Each entry below is to be given again word for word, with no pictures.

════

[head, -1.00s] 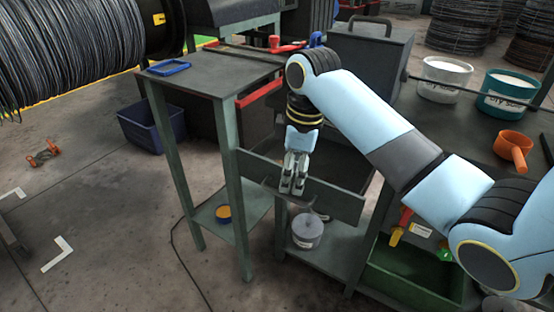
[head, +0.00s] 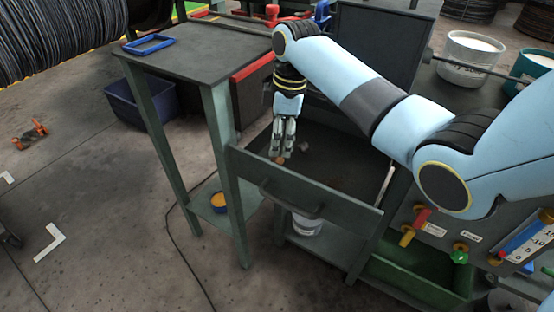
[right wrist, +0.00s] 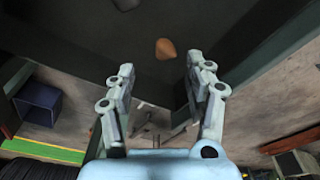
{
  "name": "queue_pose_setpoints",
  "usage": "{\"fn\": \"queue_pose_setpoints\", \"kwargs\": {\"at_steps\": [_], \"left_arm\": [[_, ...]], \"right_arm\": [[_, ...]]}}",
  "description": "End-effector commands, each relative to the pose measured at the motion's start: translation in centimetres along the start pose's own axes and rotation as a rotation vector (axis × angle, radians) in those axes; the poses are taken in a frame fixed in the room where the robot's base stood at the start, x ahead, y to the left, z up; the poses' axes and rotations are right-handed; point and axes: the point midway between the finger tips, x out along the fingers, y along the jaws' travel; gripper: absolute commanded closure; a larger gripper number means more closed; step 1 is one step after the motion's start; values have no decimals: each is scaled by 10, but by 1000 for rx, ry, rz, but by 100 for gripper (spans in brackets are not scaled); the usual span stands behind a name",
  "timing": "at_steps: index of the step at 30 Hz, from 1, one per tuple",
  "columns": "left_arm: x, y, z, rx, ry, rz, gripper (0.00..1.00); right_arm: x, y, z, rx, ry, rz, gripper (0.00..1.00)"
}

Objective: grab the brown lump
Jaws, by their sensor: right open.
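The brown lump (right wrist: 165,48) lies on the dark floor of the open drawer (head: 318,192). In the right wrist view it is beyond the fingertips, between their lines and nearer the right finger. In the head view the brown lump (head: 280,160) shows right at the fingertips, partly hidden by them. My right gripper (head: 283,152) points down over the drawer, just behind its front panel. It also shows in the right wrist view (right wrist: 160,75), with its fingers apart and nothing between them. My left gripper is not in view.
A small grey lump (head: 304,147) lies in the drawer beside the brown one. The drawer's front panel with its handle (head: 290,198) stands close to my gripper.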

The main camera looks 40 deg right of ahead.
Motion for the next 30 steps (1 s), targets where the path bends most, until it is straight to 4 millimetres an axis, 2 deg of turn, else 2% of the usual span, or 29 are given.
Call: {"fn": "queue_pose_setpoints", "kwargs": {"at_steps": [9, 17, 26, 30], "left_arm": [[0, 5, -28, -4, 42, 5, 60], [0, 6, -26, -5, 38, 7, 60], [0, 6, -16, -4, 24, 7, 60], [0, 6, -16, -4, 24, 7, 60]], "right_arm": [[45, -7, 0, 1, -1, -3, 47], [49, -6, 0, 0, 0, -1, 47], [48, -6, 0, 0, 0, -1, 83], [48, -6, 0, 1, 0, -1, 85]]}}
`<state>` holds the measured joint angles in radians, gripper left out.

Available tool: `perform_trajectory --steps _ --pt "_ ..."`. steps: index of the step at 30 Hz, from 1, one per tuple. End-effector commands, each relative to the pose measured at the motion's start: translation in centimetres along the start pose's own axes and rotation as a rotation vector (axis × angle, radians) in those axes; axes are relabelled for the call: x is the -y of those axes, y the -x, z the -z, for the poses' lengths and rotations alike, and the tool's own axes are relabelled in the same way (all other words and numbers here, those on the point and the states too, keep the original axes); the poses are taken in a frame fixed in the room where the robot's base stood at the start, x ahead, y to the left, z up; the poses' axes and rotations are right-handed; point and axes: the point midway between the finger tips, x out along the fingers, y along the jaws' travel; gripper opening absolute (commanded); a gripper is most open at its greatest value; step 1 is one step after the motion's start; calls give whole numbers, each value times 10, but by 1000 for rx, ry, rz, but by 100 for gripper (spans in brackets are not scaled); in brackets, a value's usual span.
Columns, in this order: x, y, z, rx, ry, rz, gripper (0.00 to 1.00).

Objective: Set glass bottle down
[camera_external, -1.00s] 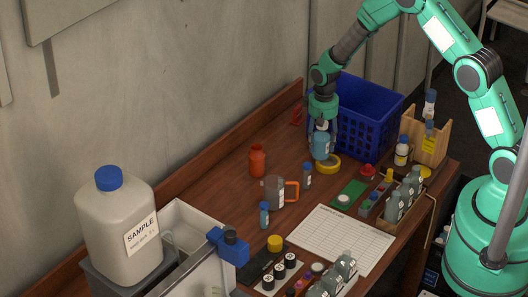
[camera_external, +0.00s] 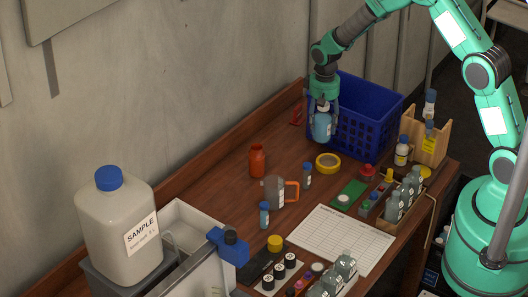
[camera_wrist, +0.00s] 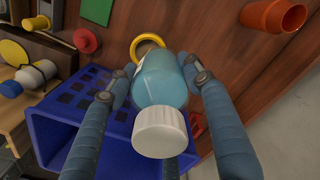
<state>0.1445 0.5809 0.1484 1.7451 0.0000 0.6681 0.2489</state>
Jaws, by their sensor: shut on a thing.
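The glass bottle (camera_external: 321,127) is light blue with a white cap. It hangs upright in my gripper (camera_external: 322,108), above the table and in front of the blue crate's left side. In the wrist view the bottle (camera_wrist: 162,82) lies between the two fingers of my gripper (camera_wrist: 160,88), with its white cap (camera_wrist: 159,132) nearest the camera. The fingers are shut on the bottle's sides. The bottle's base is clear of the wooden table (camera_external: 225,190).
A blue crate (camera_external: 365,140) stands close to the bottle's right. A yellow tape ring (camera_external: 328,162) lies below it. An orange bottle (camera_external: 257,160), a beaker with an orange handle (camera_external: 274,190) and small vials stand nearer the camera. Bare table lies left of the ring.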

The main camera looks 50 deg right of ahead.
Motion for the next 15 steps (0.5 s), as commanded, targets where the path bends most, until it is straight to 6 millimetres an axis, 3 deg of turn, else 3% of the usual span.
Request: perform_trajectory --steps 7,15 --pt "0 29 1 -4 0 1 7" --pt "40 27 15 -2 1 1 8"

════

[OUTPUT]:
[head, -1.00s] 
[head, +0.00s] 
[right wrist, +0.00s] 
{
  "name": "queue_pose_setpoints",
  "usage": "{\"fn\": \"queue_pose_setpoints\", \"kwargs\": {\"at_steps\": [_], \"left_arm\": [[_, ...]], \"right_arm\": [[_, ...]]}}",
  "description": "End-effector commands, each relative to the pose measured at the motion's start: translation in centimetres along the start pose's own axes and rotation as a rotation vector (axis × angle, radians) in those axes; the poses are taken in a frame fixed in the room where the robot's base stood at the start, x ahead, y to the left, z up; the poses' axes and rotations are right-handed; point and axes: the point midway between the finger tips, x out along the fingers, y along the jaws' travel; gripper: absolute commanded closure; a larger gripper number means more closed; step 1 is one step after the motion's start; values have no decimals: each is scaled by 10, but by 1000 for rx, ry, rz, but by 100 for gripper (spans in brackets are not scaled); the usual span stands behind a name",
  "timing": "at_steps: index of the step at 30 Hz, from 1, one per tuple",
  "columns": "left_arm: x, y, z, rx, ry, rz, gripper (0.00..1.00); right_arm: x, y, z, rx, ry, rz, gripper (0.00..1.00)"
}

Objective: grab the brown lump
Jaws, by their sensor: right open.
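The brown lump (right wrist: 165,48) lies on the dark floor of the open drawer (head: 318,192). In the right wrist view it is beyond the fingertips, between their lines and nearer the right finger. In the head view the brown lump (head: 280,160) shows right at the fingertips, partly hidden by them. My right gripper (head: 283,152) points down over the drawer, just behind its front panel. It also shows in the right wrist view (right wrist: 160,75), with its fingers apart and nothing between them. My left gripper is not in view.
A small grey lump (head: 304,147) lies in the drawer beside the brown one. The drawer's front panel with its handle (head: 290,198) stands close to my gripper.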

The main camera looks 40 deg right of ahead.
Motion for the next 30 steps (1 s), targets where the path bends most, until it is straight to 4 millimetres an axis, 2 deg of turn, else 2% of the usual span, or 29 are given.
Call: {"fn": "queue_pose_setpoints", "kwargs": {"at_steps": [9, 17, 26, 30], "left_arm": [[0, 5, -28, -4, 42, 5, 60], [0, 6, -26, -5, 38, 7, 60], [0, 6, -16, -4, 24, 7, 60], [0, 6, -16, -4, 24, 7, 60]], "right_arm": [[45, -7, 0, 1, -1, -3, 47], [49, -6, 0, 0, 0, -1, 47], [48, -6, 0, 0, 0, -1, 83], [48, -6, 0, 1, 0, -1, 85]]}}
`<state>` holds the measured joint angles in radians, gripper left out.

Available tool: `perform_trajectory --steps _ --pt "_ ..."`. steps: index of the step at 30 Hz, from 1, one per tuple. End-effector commands, each relative to the pose measured at the motion's start: translation in centimetres along the start pose's own axes and rotation as a rotation vector (axis × angle, radians) in those axes; axes are relabelled for the call: x is the -y of those axes, y the -x, z the -z, for the poses' lengths and rotations alike, and the tool's own axes are relabelled in the same way (all other words and numbers here, those on the point and the states too, keep the original axes); the poses are taken in a frame fixed in the room where the robot's base stood at the start, x ahead, y to the left, z up; the poses' axes and rotations are right-handed; point and axes: the point midway between the finger tips, x out along the fingers, y along the jaws' travel; gripper opening absolute (commanded); a gripper is most open at its greatest value; step 1 is one step after the motion's start; calls give whole numbers, each value times 10, but by 1000 for rx, ry, rz, but by 100 for gripper (spans in brackets are not scaled); in brackets, a value's usual span.
Columns, in this order: x, y, z, rx, ry, rz, gripper (0.00 to 1.00).

Objective: Set glass bottle down
[camera_external, -1.00s] 
[camera_external, +0.00s] 
[camera_wrist, +0.00s] 
<state>0.1445 0.5809 0.1484 1.7451 0.0000 0.6681 0.2489</state>
Jaws, by their sensor: shut on a thing.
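The glass bottle (camera_external: 321,127) is light blue with a white cap. It hangs upright in my gripper (camera_external: 322,108), above the table and in front of the blue crate's left side. In the wrist view the bottle (camera_wrist: 162,82) lies between the two fingers of my gripper (camera_wrist: 160,88), with its white cap (camera_wrist: 159,132) nearest the camera. The fingers are shut on the bottle's sides. The bottle's base is clear of the wooden table (camera_external: 225,190).
A blue crate (camera_external: 365,140) stands close to the bottle's right. A yellow tape ring (camera_external: 328,162) lies below it. An orange bottle (camera_external: 257,160), a beaker with an orange handle (camera_external: 274,190) and small vials stand nearer the camera. Bare table lies left of the ring.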

The main camera looks 50 deg right of ahead.
Motion for the next 15 steps (0.5 s), as commanded, targets where the path bends most, until it is straight to 6 millimetres an axis, 3 deg of turn, else 3% of the usual span.
Request: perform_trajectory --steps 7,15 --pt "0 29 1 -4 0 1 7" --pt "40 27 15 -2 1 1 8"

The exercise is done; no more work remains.